A man has been arrested after firing a rifle inside a pizza restaurant in Washington that was the target of a bizarre fake US election story.

No-one was injured in the incident at Comet Ping Pong, police said.

A 28-year-old man from North Carolina was taken into police custody.

The pizzeria has been targeted by conspiracy theorists who believe it is involved in a child sex ring run by former US presidential candidate Hillary Clinton and aide John Podesta.

The man arrested on Sunday told police he went to the restaurant to “self-investigate” the theory, dubbed “pizzagate“.


Explained: Pizzagate and the spread of fake news


The suspect allegedly walked into the restaurant and pointed the rifle at an employee, who managed to flee. He later fired the weapon.

He has been charged with assault with a dangerous weapon.

Image copyright AP

The “pizzagate” theory originated on alternative message board 4chan, based on emails hacked from the Democratic Party and leaked by Wikileaks.

The restaurant’s owner, James Alefantis, a Democratic Party donor, appears in the emails in relation to organising a Democratic fundraiser.

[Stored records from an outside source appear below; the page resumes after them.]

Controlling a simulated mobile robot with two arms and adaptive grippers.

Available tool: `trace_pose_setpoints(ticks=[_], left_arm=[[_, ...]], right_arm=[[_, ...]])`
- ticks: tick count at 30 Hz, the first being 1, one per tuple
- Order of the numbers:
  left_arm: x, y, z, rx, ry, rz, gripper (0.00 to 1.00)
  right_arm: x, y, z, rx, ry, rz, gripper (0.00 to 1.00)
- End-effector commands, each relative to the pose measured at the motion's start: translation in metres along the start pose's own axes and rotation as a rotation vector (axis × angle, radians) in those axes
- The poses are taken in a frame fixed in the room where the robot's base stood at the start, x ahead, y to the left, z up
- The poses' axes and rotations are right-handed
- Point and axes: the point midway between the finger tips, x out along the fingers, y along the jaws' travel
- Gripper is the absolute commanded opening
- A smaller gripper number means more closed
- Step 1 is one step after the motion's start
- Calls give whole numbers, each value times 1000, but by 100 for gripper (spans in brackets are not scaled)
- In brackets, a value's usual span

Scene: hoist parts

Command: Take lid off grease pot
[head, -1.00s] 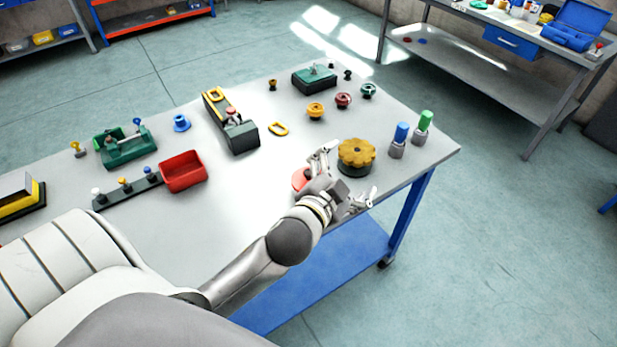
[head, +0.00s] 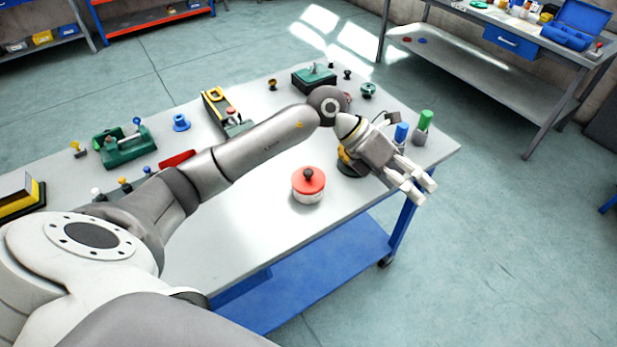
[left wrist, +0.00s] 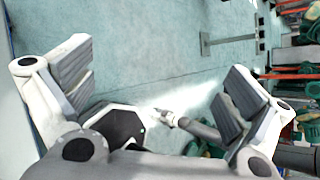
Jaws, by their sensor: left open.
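The grease pot (head: 307,197) is a short white pot standing upright on the grey table. Its red lid (head: 312,184) with a dark round knob (head: 308,174) sits on top of it. My left arm comes in from the left and passes behind the pot. My left gripper (head: 422,190) is to the right of the pot, beyond the table's right part, and apart from the lid. In the left wrist view its two fingers are spread wide with nothing between them (left wrist: 160,88). The pot cannot be made out in that view. My right gripper is not in view.
A yellow wheel-shaped part (head: 346,158) is partly hidden behind my left gripper. Blue-topped (head: 402,132) and green-topped (head: 424,122) bottles stand near the right corner. A red bin (head: 178,160) is mostly covered by my arm. The tabletop (head: 235,235) left of the pot is clear.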

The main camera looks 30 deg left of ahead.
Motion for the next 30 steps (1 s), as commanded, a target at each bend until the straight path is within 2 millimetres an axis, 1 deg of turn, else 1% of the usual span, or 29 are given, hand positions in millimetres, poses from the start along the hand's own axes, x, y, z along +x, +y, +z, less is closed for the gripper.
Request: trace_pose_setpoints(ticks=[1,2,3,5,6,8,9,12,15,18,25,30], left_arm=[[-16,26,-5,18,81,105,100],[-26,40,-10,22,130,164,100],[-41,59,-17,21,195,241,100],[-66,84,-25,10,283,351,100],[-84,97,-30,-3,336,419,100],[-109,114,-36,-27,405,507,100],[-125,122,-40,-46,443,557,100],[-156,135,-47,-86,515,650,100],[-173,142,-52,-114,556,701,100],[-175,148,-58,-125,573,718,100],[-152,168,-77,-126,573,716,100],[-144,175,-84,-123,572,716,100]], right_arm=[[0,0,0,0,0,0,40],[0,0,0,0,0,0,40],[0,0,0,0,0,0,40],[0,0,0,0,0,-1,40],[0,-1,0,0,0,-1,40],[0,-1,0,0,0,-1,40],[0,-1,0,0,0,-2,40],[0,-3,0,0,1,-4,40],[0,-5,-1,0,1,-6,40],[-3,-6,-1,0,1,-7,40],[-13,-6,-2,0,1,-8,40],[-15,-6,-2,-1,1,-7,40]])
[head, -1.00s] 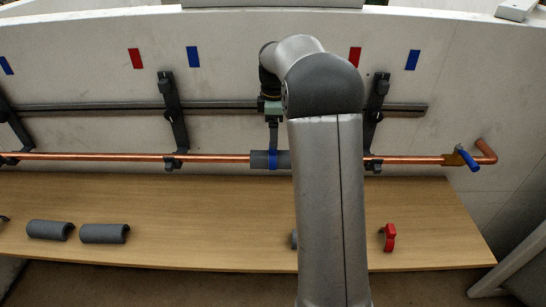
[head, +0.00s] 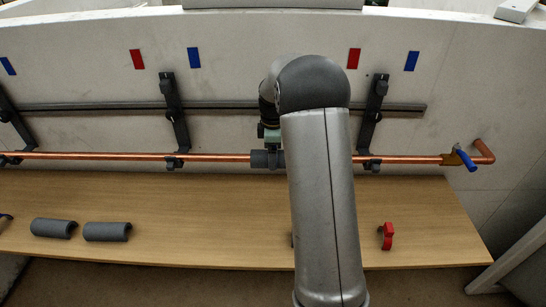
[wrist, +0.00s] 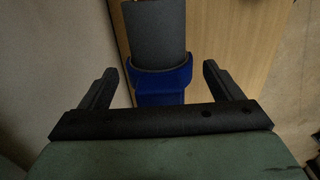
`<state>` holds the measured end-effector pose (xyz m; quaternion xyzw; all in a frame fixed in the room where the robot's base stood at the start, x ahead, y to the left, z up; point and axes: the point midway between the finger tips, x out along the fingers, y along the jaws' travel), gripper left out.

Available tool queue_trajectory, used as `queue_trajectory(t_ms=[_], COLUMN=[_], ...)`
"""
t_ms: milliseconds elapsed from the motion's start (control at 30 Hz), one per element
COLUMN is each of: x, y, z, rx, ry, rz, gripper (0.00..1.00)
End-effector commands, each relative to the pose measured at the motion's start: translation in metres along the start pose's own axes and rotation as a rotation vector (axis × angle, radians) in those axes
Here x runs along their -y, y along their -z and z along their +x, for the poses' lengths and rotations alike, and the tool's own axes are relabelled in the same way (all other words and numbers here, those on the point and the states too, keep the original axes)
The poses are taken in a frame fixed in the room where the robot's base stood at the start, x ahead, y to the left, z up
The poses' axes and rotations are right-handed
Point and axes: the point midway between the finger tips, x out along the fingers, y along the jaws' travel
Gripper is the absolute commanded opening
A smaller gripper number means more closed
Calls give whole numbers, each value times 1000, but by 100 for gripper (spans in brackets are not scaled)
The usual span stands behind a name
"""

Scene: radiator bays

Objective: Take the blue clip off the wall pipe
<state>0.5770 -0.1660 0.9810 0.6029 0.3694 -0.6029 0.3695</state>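In the wrist view the blue clip (wrist: 165,82) sits around a grey sleeve (wrist: 155,30). My gripper (wrist: 159,72) is open, with one black finger on each side of the clip and a visible gap at both sides. In the head view the grey sleeve (head: 260,158) sits on the copper wall pipe (head: 220,157). The clip is hidden there behind my arm, and so are my fingers.
Below the pipe, a wooden shelf (head: 200,195) bears two grey half-sleeves (head: 107,231) at left and a red clip (head: 387,236) at right. Dark brackets (head: 173,110) hold the pipe. A blue-handled valve (head: 465,159) is at its right end.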

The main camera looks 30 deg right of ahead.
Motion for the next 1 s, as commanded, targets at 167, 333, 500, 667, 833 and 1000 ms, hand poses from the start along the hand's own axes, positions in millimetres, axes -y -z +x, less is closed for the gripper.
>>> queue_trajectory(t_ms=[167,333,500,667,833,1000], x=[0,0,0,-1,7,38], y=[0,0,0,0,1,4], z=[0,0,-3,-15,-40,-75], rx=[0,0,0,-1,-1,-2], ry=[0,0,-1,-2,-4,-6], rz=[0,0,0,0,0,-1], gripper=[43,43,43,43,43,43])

Users of 4chan and another message board Reddit claimed that words in the emails, such as cheese, hot dog, and pizza, were code for young children and sex acts.

The bizarre and unfounded theory has been spread online by right-wing blogs such as Infowars, which is run by Donald Trump supporter Alex Jones.

Mr Jones, a conspiracy theorist and talk radio host, said Mr Trump called him the day after the election to thank him and his followers.

The theory was also pushed online by Michael Flynn Jr, son of General Michael Flynn, Mr Trump’s choice for national security adviser.

Mr Alefantis, the owner of Comet Pizza, has received hundreds of threatening messages on Instagram and Facebook.

There have also been protests outside the eatery.

The conspiracy theory was one of a number of fake news stories related to the US election that have spread both before and after the poll.